# WRITTEN REQUEST
Omit all images. Transcribe the rest of the material below exactly.

# INFORMATION SUPPLIED
================
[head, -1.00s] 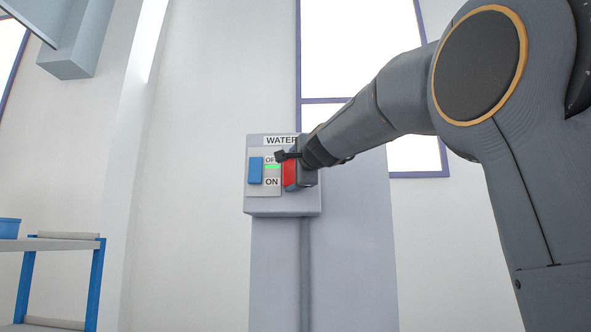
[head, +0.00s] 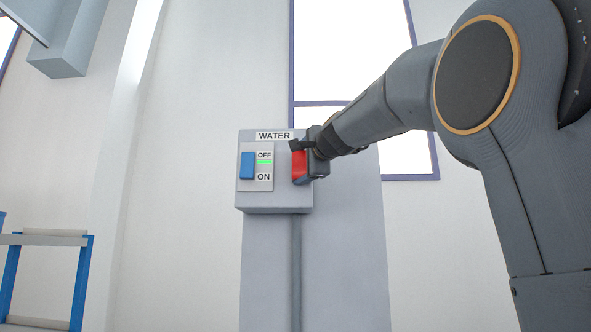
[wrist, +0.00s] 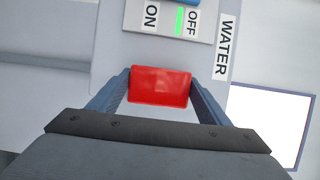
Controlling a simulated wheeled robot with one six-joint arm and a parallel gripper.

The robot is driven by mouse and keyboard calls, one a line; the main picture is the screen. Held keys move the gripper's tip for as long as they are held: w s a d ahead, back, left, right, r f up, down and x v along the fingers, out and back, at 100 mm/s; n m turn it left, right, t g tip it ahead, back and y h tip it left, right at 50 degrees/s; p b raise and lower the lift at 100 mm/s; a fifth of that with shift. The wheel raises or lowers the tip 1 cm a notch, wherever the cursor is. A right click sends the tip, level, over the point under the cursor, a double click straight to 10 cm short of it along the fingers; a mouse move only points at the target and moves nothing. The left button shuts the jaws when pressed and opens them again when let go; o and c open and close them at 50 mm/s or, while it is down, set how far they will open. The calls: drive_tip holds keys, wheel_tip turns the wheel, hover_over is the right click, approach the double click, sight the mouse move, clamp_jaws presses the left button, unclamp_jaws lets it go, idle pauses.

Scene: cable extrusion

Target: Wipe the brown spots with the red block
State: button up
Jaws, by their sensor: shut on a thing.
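The red block (wrist: 160,86) is held between the two fingers of my gripper (wrist: 160,92) in the wrist view. In the head view the red block (head: 299,167) shows at the right part of the front of the grey WATER box, with my gripper (head: 303,162) around it. I cannot tell whether the block touches the box. No brown spots show in either view.
The grey WATER box (head: 275,199) sits on a grey post (head: 265,270). It carries a blue switch (head: 247,166), OFF and ON labels and a green light (head: 264,161) by OFF. A blue-framed shelf (head: 80,280) stands at lower left.

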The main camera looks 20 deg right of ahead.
================
# FINISHED TASK
[head, -1.00s] 
[head, +0.00s] 
[wrist, +0.00s] 
Controlling a simulated wheeled robot with one six-joint arm and a parallel gripper.

The robot is driven by mouse and keyboard calls, one a line; the main picture is the screen. Held keys move the gripper's tip for as long as they are held: w s a d ahead, back, left, right, r f up, down and x v along the fingers, out and back, at 100 mm/s; n m turn it left, right, t g tip it ahead, back and y h tip it left, right at 50 degrees/s; p b raise and lower the lift at 100 mm/s; a fifth of that with shift. The wheel raises or lowers the tip 1 cm a notch, wherever the cursor is. A right click sends the tip, level, over the point under the cursor, a double click straight to 10 cm short of it along the fingers; a mouse move only points at the target and moves nothing. The left button shuts the jaws when pressed and opens them again when let go; o and c open and close them at 50 mm/s or, while it is down, set how far they will open. The calls: drive_tip holds keys, wheel_tip turns the wheel, hover_over is the right click, approach the double click, sight the mouse move, clamp_jaws presses the left button, unclamp_jaws lets it go, idle pauses.

Scene: cable extrusion

Target: Wipe the brown spots with the red block
State: button up
Jaws, by their sensor: shut on a thing.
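The red block (wrist: 160,86) is held between the two fingers of my gripper (wrist: 160,92) in the wrist view. In the head view the red block (head: 299,167) shows at the right part of the front of the grey WATER box, with my gripper (head: 303,162) around it. I cannot tell whether the block touches the box. No brown spots show in either view.
The grey WATER box (head: 275,199) sits on a grey post (head: 265,270). It carries a blue switch (head: 247,166), OFF and ON labels and a green light (head: 264,161) by OFF. A blue-framed shelf (head: 80,280) stands at lower left.

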The main camera looks 20 deg right of ahead.

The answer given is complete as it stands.